KUCHING: PKR Sarawak’s Angkatan Muda Keadilan (AMK), the party’s youth wing, suggests the government use technical training institutes in the State to train more locals to work in the plantation industry in order to reduce dependency on foreign workers.
Its Miri chief Steve Teo Jia Jun noted that 76.5 per cent of workers in the palm oil industry were foreign workers, thus efforts to encourage more locals, especially from rural areas, must be stepped up.
He pointed out that many technical institutes in the state such as Sarawak Skills Development Centre (PPKS), SP Training Centre and International Institute of Plantation Management provide training on plantation.
“But the current situation indicates that it could be lack of notification of the programmes (offered by these technical training institutes), especially in remote areas.”
Therefore, he suggested that officers from Human Resources Department and technical training institutes go to rural areas more often to promote their plantation related programmes.
He was referring to the announcement by Human Resources Minister Datuk Seri Richard Riot that 12,000 Bangladeshis would be recruited to meet the shortfall of 62,000 workers in the plantation sector.

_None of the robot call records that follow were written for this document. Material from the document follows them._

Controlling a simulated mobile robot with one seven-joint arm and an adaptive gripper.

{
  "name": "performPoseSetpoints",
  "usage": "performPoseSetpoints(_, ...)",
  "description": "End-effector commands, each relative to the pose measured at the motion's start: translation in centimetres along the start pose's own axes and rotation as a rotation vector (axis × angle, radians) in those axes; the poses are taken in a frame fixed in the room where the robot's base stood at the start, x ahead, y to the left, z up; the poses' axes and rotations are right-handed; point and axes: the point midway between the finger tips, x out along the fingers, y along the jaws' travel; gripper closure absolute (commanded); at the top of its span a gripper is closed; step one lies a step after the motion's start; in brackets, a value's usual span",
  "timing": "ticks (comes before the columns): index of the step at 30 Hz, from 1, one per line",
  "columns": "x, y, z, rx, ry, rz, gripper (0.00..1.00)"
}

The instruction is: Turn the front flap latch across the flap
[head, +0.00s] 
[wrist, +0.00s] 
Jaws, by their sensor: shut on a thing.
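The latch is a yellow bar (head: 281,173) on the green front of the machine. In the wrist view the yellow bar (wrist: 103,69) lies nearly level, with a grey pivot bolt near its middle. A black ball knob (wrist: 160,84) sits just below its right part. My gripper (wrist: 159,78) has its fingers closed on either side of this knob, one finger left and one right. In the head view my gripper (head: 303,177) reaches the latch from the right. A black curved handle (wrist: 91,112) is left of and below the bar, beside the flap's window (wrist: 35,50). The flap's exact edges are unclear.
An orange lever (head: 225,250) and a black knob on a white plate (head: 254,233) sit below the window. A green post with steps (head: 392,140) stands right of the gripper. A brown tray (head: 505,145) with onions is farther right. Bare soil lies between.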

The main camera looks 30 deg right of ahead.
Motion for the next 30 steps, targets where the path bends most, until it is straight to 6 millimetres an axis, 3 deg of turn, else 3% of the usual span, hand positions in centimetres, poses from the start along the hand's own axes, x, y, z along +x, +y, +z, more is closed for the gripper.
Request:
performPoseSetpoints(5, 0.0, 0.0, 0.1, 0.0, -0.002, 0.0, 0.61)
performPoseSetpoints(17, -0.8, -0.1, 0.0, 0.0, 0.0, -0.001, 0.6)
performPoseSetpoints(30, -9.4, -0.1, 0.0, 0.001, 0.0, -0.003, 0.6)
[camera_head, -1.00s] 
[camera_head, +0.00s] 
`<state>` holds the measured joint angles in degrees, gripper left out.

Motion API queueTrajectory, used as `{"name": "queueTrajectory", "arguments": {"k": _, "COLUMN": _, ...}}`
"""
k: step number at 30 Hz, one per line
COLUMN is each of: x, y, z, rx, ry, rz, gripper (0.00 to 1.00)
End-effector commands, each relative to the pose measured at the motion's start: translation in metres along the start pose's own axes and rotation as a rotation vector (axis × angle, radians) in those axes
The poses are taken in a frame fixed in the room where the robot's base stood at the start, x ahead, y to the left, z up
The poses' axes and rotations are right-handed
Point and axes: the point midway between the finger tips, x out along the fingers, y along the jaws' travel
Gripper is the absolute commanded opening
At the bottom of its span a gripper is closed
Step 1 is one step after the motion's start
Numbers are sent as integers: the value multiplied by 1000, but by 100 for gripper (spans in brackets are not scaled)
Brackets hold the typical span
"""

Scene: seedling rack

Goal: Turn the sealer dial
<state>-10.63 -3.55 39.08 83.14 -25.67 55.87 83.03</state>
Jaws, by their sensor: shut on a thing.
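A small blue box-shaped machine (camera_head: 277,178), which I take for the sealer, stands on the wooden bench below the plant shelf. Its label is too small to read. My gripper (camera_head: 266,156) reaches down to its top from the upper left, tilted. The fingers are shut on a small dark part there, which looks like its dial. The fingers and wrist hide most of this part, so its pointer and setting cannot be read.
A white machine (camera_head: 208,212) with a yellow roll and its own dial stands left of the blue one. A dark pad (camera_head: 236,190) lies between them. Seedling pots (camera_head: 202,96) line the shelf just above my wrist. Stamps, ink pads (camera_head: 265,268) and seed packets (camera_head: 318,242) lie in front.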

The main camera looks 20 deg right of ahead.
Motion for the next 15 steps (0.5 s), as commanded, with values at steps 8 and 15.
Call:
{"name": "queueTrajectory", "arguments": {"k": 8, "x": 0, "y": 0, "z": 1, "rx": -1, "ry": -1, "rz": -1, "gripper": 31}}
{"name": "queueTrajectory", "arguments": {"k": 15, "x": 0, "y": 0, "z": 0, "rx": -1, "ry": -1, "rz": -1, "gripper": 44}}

He also referred to the statement by Land Development Minister Tan Sri Datuk Amar Dr James Masing that the state was losing some RM1 billion a year from uncollected fresh fruit bunches (FFBs).
“The estimated number of workers needed to collect these FFBs is about 30,000. Because of that, we are sourcing workers from Bangladesh to work for the plantation,” Masing was quoted as saying.
Teo said: “However, it was found that most of the Bangladeshi workers perform poorly in plantations and have been shifted to the construction and manufacturing sectors thereafter as referred to the Peninsular Malaysia experience.”
He, however, said Masing did mention the advantages of recruiting foreign workers.
“As opposed to Masing’s statement, a more constructive statement had been made by state PKR vice-chairman
See Chee How that ‘the RM1 billion can be used to employ 30,000 local workers with a monthly salary of RM2,778 each’.”
With that kind of salary, Teo believed that many locals, especially those from the remote areas, would be motivated to work in the plantation industry.